II. In order to be sure of your eternal salvation you must fulfill all the duties that God has imposed on you, under pain of mortal sin. There is not the least doubt of that: “If thou wilt enter into life, keep the commandments” (St. Matthew 19: 17). The natural and divine law, and the law of charity toward your children, tells you that you are bound to rear them in the fear and love of God. Now, if you consider the matter seriously, you will see that you commit a very grievous sin, incur a fearful responsibility before God, and that thus you cannot entertain any reasonable hopes of salvation if you do not fulfill this duty. To be the deliberate cause of leading into sin immortal souls, for whom the Son of God shed his Blood and died a shameful death, to betray them into vicious habits, to deliver them up to the devil, to deprive them of heaven and drag them down to hell, surely that is a terrible sin! It is the sin of which our Lord says: “Woe to that man by whom scandal cometh; it were better for him that a millstone should be hanged about his neck, and that he should be drowned in the depth of the sea” (St. Matthew 18: 6). If this is true of all men—if, I say, all these people are threatened with eternal woe, and the souls they have betrayed will be required at their hands, how will it be with you, fathers and mothers, if by your evil training or neglect of giving them good instruction, or, what is still worse, by your wicked instruc­tions and example, you lead astray your own children, who are your own flesh and blood? What will you have to say if you deliver up to the devil those whom God has entrusted to you that you may bring them to him? But their good or evil lives, their piety or wickedness, and consequently their salvation or damnation, depend on the training you give them from their early years.

Unhappy parents, what a fate is in store for you! What an­swer will you make when the great God says to you: I have given you so many sons and daughters, and entrusted them to your fatherly or motherly care, under the strictest obligation of giving them back to me again. Where are they now? Where is your son, or daughter? I find only some of your children among my chosen sheep; the others are amongst the goats; and yet I expected that they would all serve, fear, and love me, and be happy with me forever. It is you who have estranged them from me, and given them over to the demon! And Jesus Christ will say: I have chosen you as my helpers and co-operators in the eternal salvation of your children, for whom I have shed my precious Blood, and you have sold them to my sworn enemy for a miserable price! God the Holy Ghost will also accuse you, saying: I entrusted those souls to your care, after I had chosen them and consecrated them as my temples; and now, through your negligence, they have become dens of murderers! Mary the Mother of God will also be there to ac­cuse you: I had already taken your children under my pro­tection in order to bring them to eternal life; but you, by your culpable carelessness, have allowed them to abandon me, and to become the prey of demons! The holy guardian Angels will complain of you: We have labored day and night to pro­tect our charges and lead them to eternal happiness, and we found no more bitter opponents, no worse enemies on earth, than you, who should have helped us! All the Saints in hea­ven will cry out against you: We hoped and desired that the number of our companions in happiness would be increased by you; and now, by your negligence and the bad training you have given your children, you help to increase the number of the reprobates in hell! What answer will you make to all this, I again ask you; what judgment, what sort of a punishment can you expect?

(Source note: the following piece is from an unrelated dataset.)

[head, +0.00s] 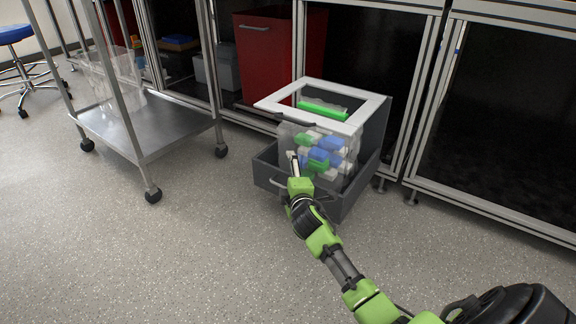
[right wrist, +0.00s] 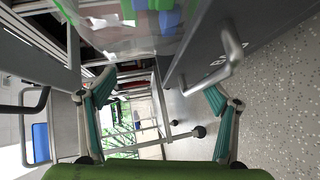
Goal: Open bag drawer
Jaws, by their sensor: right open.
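The grey bag drawer (head: 348,203) stands low on the floor in front of the cabinets, under a unit with a white-framed top (head: 373,107). It stands out, with its inside partly showing. A clear bag (head: 295,139) with blue, green and white items shows above it. The drawer's metal handle (head: 278,184) is on its front; in the right wrist view the handle (right wrist: 234,50) lies just beyond the right-hand finger. My right gripper (head: 293,163) is at the drawer's front, open, with nothing seen between its fingers. My left gripper is out of view.
A steel cart (head: 150,125) on casters stands to the left. A red bin (head: 268,60) is behind, in the cabinet bay. Dark-panelled cabinets (head: 500,120) line the right. The floor (head: 150,260) in front is clear. A blue stool (head: 15,34) is far left.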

Oh, what a fearful number of parents, even of those who have no other grievous sins to answer for, will be lost eternally because they did not bring up their children in a pious and Christian manner! A great number of parents will be lost on this account alone, that they were the cause of the loss of their children. This truth is confirmed by the fact that very little is thought of negligence in this respect, so that hardly any one makes it a matter of confession. Thus, through culpable ig­norance, many do not confess it, nor repent of it as they ought. Christian parents who are here present, I hope better things of you. Look upon this duty as the most important one you have to perform. Think every day: The greatest obligation that the married state places me under is to bring up my chil­dren piously and with the greatest care, that they may fear and love God. Think: The most important thing for my children is to escape hell and to gain heaven. If that thought does not influence you, then, at least, you must be moved by remember­ing that your own welfare is at stake, that there is question of your being happy with your children here in time, and here­after in eternity. If you do not fulfill your duty, nor repent duly of your negligence, there can be no hope of salvation for you. Think, whenever you look at your little children: Woe to me if I should ever be the cause of these now innocent souls losing their innocence and burning in hell, and thus make myself a sharer in their damnation by bringing them up badly! On the other hand, what a consolation and joy it would be for me if I could stand before the judgment seat of Christ with my children and say to my Judge the same words that he said to his heav­enly Father: “Those whom thou gayest me, have I kept; and none of them is lost, but the son of perdition;” who lost him­self by his willful obstinacy. I have brought them all up to thy service as well as I could; not one of them is lost. Behold, they are here with me; now I come with them into thy kingdom! Oh, what a consolation! It is what I wish you all, Christian parents, from my heart. May you and your children be happy together forever. Amen.